Problem to solve
Print the range of lines that opens with the line containing "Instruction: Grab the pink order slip" and closes with the last line of the listing. Include both ends; print nothing more.

Data from robot episodes
# # #

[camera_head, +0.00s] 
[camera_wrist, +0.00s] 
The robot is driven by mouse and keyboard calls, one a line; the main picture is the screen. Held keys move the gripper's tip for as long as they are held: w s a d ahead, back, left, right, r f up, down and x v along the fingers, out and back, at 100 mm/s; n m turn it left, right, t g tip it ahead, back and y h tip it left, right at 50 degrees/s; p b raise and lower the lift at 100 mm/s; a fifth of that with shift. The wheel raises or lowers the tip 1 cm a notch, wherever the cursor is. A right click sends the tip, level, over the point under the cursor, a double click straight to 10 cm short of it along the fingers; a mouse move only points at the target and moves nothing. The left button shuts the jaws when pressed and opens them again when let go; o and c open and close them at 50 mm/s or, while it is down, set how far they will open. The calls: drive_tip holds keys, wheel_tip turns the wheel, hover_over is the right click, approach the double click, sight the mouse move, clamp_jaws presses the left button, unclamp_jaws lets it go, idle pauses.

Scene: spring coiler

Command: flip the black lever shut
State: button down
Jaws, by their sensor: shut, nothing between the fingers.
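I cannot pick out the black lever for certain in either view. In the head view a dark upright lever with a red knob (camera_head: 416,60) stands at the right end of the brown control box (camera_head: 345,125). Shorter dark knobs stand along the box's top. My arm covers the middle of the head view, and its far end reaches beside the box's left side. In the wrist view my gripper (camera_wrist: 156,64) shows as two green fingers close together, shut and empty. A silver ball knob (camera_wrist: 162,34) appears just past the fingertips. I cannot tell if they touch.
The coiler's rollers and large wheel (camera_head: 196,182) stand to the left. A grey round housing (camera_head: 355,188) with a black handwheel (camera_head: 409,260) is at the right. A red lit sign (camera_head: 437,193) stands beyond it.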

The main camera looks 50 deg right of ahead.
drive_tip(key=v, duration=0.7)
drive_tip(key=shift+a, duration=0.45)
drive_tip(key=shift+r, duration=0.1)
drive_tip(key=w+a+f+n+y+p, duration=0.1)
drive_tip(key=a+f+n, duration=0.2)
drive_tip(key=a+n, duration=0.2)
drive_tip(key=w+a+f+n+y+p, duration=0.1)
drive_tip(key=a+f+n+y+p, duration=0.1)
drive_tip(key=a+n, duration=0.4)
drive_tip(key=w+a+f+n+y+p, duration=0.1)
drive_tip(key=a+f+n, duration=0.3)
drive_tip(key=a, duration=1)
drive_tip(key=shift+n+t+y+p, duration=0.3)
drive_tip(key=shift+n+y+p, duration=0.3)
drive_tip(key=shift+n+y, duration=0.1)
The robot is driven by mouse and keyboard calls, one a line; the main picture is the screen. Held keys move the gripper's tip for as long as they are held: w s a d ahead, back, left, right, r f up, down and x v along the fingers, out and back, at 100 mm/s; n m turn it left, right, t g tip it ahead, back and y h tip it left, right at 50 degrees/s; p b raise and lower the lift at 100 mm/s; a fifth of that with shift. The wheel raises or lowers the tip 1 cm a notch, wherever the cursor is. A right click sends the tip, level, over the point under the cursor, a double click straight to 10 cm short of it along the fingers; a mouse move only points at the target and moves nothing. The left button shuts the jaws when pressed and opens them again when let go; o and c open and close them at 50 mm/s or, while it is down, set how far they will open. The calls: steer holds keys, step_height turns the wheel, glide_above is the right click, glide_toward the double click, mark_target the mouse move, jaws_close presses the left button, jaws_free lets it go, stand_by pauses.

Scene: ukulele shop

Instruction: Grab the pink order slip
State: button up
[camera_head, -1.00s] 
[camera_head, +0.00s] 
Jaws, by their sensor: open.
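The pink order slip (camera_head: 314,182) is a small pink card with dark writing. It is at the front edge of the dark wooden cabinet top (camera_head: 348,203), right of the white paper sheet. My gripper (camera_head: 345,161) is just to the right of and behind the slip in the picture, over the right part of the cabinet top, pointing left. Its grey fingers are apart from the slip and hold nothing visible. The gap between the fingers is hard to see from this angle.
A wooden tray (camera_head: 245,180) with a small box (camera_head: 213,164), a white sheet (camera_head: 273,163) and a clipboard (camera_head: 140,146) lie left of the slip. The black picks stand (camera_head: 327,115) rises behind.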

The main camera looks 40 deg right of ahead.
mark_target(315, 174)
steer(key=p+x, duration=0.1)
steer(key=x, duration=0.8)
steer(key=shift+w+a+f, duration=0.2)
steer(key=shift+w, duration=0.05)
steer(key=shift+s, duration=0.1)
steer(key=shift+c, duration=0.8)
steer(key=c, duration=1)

# # #

The result
Instruction: Grab the pink order slip
State: button up
[camera_head, -1.00s] 
[camera_head, +0.00s] 
Jaws, by their sensor: open.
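The pink order slip (camera_head: 314,182) is a small pink card with dark writing. It is at the front edge of the dark wooden cabinet top (camera_head: 348,203), right of the white paper sheet. My gripper (camera_head: 345,161) is just to the right of and behind the slip in the picture, over the right part of the cabinet top, pointing left. Its grey fingers are apart from the slip and hold nothing visible. The gap between the fingers is hard to see from this angle.
A wooden tray (camera_head: 245,180) with a small box (camera_head: 213,164), a white sheet (camera_head: 273,163) and a clipboard (camera_head: 140,146) lie left of the slip. The black picks stand (camera_head: 327,115) rises behind.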

The main camera looks 40 deg right of ahead.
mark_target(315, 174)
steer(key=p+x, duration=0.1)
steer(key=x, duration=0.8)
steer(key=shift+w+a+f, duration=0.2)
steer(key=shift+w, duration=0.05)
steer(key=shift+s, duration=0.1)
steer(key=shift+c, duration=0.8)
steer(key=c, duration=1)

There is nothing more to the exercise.